> I am put out by the description of non accredited
learning as "infotainment "- a very perjorative
description of a vital activity in many peoples
lives.<
Yes, I agree.
I'm a secondary school teacher approaching retirement.
Earlier in my career I did part-time postgraduate
courses leading to the award of an MA in German and an
MEd in comparative education. I got a lot of personal
satisfaction from these courses, but I can confidently
say, with hindsight, that they had little or no impact
on my career development.
My brother, who has a PhD in computer science,
dissuaded me from taking yet more higher degrees and
to present at conferences instead. This gave me
greater independence and enabled me to combine my love
of research and travel. At this stage in my teaching
career, the mid-1990s, I had just moved from modern
foreign languages (MFL) into special educational needs
(SEN). Coincidentally, I noticed that there was
something of a hiatus in research on teaching MFL to
those with SEN, so that became the niche I decided to
explore. Now I've presented at conferences in Hungary,
Canada and Japan, written articles, delivered
workshops and contributed to a recent European Union
report. So non-accredited learning, in my case, has
proved much more fertile ground than my earlier,
formal accredited learning ever has.
There is definitely a place for accredited learning.
One of my retirement plans is to learn Spanish, which
I expect would be done at an evening class leading to
some kind of academic qualification. The latter is
incidental, though, to my main purpose, which is to
keep my brain active - learning a foreign language is
a well recognised way of doing so - and to enable me
to read online and printed documents in Spanish to
further my MFL/SEN research interests.
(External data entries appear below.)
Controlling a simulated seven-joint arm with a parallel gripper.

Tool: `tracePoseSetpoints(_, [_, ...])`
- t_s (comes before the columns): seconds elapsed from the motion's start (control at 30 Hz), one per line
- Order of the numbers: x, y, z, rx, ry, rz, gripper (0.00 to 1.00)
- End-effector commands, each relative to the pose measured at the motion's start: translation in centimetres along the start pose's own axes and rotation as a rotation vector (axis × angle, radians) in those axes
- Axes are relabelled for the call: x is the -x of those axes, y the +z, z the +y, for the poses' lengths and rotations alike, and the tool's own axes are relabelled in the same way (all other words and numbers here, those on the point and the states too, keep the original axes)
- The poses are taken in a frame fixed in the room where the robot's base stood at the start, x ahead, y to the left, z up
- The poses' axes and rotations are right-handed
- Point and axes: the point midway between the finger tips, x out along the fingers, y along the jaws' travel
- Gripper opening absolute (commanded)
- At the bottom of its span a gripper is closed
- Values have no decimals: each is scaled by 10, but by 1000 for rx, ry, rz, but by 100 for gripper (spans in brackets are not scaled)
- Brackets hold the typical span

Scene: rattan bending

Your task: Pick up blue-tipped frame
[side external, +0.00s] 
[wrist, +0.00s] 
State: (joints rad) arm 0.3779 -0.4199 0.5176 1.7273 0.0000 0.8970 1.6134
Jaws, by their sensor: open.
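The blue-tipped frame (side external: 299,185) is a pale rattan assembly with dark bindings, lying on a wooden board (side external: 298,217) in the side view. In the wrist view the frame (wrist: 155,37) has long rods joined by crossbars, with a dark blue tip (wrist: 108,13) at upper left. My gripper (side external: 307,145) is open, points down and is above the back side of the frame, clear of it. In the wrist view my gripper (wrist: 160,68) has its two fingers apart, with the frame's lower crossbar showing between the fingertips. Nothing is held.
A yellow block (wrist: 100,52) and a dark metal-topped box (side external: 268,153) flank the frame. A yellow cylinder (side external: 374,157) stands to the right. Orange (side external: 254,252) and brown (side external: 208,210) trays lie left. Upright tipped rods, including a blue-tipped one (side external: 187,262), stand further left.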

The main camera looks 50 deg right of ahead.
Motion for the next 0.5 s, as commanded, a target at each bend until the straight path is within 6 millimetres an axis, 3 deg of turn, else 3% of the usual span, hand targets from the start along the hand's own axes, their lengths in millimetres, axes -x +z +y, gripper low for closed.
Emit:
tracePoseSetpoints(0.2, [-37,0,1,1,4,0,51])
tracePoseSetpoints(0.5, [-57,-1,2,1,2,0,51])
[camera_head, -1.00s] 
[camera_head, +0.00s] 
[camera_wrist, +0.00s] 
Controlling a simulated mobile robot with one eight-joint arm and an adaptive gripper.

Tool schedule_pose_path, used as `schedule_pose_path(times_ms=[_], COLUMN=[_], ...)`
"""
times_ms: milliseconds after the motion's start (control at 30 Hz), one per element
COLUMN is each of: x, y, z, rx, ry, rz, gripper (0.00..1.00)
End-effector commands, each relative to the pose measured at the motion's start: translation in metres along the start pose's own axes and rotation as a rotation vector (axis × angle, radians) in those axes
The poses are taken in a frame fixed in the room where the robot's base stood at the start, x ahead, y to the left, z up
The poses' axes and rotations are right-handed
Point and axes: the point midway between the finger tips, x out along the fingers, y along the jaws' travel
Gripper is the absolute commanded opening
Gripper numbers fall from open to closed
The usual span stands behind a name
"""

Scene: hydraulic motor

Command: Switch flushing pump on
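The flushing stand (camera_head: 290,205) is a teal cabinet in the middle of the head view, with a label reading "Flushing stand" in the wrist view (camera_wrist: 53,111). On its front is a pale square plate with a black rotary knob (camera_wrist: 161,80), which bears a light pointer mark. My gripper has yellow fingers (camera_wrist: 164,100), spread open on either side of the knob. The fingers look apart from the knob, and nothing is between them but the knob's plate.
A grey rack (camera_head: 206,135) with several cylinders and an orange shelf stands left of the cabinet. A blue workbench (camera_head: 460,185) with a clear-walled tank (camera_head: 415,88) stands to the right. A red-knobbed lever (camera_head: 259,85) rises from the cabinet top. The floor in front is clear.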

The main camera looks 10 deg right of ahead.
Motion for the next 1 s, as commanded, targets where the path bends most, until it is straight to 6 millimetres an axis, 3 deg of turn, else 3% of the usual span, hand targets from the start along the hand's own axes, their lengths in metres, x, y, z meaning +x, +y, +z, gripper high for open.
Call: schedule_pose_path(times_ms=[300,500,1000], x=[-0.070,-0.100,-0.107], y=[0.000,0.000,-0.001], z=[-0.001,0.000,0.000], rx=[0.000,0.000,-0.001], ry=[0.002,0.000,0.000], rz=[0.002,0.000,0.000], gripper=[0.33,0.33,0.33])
I don't want to
return to the artificial deadlines imposed by
accredited learning, however, or to the sitting in
classrooms alongside weary colleagues. I don't need to
have a postgraduate qualification dangling like a
carrot in front of me when I have the alternative of
speaking at an international conference or writing an
article for a learned journal. It's a sobering thought
to remember that the record holder of the largest
number of university degrees is probably the present
incumbent of the Zimbabwean presidency.